Problem statement:
Where a line of the material contains the string "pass", copy that line.

Dataset content:
━━━━━━━━
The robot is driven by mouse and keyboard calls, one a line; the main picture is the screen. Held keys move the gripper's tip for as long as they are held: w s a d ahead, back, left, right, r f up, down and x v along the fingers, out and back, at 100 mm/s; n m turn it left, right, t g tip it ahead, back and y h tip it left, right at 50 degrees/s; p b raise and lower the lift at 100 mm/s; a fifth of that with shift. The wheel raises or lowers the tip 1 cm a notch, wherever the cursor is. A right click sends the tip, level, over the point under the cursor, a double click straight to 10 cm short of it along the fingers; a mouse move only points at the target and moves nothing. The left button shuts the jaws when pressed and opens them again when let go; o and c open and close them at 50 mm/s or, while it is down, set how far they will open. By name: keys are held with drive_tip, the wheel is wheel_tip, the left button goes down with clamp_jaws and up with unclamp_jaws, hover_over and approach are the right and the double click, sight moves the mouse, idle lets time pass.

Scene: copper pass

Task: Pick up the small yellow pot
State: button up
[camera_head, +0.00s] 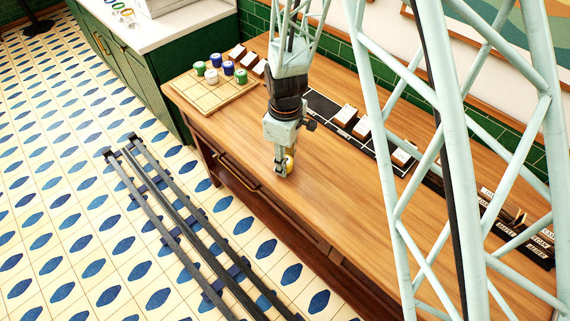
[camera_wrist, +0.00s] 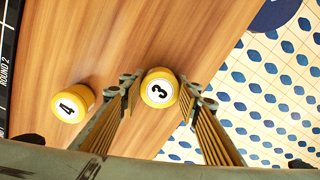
━━━━━━━━
Solution to this problem:
The robot is driven by mouse and keyboard calls, one a line; the main picture is the screen. Held keys move the gripper's tip for as long as they are held: w s a d ahead, back, left, right, r f up, down and x v along the fingers, out and back, at 100 mm/s; n m turn it left, right, t g tip it ahead, back and y h tip it left, right at 50 degrees/s; p b raise and lower the lift at 100 mm/s; a fifth of that with shift. The wheel raises or lowers the tip 1 cm a notch, wherever the cursor is. A right click sends the tip, level, over the point under the cursor, a double click straight to 10 cm short of it along the fingers; a mouse move only points at the target and moves nothing. The left button shuts the jaws when pressed and opens them again when let go; o and c open and close them at 50 mm/s or, while it is down, set how far they will open. By name: keys are held with drive_tip, the wheel is wheel_tip, the left button goes down with clamp_jaws and up with unclamp_jaws, hover_over and approach are the right and the double click, sight moves the mouse, idle lets time pass.
Scene: copper pass

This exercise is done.